“The D.C. Circuit’s dropped a bomb on us,” said Ben Scott, policy director of the advocacy group Free Press that challenged Comcast and sided with the FCC, in an interview. “Comcast is now permitted to block Web sites with impunity.”See how the statement is worded, it's all a lie, if you don't like Comcast, go somewhere else and buy your access. Free Press is Obama's commie group trying to destroy free speech in America. Yes you heard that right, a group named "Free Press" is a commie group funded and put out there specifically to destroy free speech.
After having Comcast for many years, it's fine and they don't block websites, like the federal government will do.
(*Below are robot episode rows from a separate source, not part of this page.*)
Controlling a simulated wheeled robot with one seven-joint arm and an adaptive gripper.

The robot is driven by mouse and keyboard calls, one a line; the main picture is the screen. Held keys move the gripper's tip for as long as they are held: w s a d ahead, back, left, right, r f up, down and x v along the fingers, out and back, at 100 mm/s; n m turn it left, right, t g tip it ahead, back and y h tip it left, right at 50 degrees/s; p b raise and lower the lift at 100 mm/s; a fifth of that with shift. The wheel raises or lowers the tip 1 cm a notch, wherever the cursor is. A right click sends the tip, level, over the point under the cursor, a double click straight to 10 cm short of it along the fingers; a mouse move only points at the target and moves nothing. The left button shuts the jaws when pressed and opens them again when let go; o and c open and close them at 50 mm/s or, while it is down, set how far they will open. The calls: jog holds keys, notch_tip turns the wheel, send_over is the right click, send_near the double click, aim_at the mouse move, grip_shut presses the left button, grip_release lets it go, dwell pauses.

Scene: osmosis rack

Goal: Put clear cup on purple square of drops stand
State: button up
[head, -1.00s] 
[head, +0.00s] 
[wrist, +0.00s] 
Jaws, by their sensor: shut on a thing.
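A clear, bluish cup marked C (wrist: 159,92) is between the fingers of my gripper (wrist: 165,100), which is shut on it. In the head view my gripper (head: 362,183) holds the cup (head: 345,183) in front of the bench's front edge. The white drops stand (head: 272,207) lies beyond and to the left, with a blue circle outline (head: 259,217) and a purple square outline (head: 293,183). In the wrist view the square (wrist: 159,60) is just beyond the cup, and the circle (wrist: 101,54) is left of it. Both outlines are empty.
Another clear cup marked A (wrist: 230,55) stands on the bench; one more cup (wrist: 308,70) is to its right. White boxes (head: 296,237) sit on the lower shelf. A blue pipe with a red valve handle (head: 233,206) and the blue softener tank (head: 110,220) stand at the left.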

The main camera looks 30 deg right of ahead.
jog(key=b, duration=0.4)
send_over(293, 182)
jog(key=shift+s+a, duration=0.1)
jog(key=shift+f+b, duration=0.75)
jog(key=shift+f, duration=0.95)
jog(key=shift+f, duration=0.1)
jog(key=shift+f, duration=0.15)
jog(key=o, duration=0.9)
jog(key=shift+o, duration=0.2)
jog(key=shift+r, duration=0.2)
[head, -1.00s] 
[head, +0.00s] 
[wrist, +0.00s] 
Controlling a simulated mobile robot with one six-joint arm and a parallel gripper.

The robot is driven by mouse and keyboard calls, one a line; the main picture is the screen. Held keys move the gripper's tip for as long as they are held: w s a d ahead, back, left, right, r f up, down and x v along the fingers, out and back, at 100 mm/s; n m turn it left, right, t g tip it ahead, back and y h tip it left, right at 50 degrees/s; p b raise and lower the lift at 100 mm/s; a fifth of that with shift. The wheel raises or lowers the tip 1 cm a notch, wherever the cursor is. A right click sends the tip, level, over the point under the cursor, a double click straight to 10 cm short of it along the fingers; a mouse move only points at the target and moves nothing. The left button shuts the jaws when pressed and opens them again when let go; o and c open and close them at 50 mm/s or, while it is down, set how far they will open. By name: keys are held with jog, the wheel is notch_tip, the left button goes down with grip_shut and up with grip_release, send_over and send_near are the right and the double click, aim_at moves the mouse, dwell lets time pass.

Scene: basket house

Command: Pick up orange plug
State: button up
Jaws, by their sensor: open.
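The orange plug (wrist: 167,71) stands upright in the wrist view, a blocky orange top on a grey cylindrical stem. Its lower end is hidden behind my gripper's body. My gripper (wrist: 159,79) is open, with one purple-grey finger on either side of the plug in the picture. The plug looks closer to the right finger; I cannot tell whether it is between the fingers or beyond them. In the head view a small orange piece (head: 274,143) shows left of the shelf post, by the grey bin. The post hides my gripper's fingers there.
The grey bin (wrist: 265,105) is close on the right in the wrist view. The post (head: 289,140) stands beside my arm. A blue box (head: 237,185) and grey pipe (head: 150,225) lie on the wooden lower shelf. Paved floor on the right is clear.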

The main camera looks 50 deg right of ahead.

They may limit your traffic volume, but don't 'block' anything, that's what the ChiComs and other Communists do.
Net Neutrality takes one for free speech ... A US Federal Appeals Court has ruled that the Federal Communications Commission (FCC) lacks the proper authority to demand Internet providers such as Comcast fully equalize the flow of traffic.
The ruling was prompted by an official Comcast appeal, which had challenged the FCC's authority to demand the broad imposition of "net neutrality" on national broadband providers.
US Appeals Court overturns FCC net-neutrality ruling "FCC Chairman Julius Genachowski argues that such rules are needed to prevent phone and cable companies from using their control over Internet access to favor some online content and services over others," wrote the AP's Joelle Tesller.
"The decision also has serious implications for the massive national broadband plan released by the FCC last month. The FCC needs clear authority to regulate broadband in order to push ahead with some its key recommendations, including a proposal to expand broadband by tapping the federal fund that subsidizes telephone service in poor and rural communities."
Meanwhile, Andrew Jay Schwartzman, a Washington-based attorney who helped defend the FCC's position in the case, told BusinessWeek that the above-mentioned decision represented a "severe limitation on the agency's future authority" to regulate companies' activities on the Internet.
Net Neutrality, otherwise known as government control and censorship of the Internet went down in flames. And that is a very good thing.
Can the EPA's now illegal CO2 rules be far behind?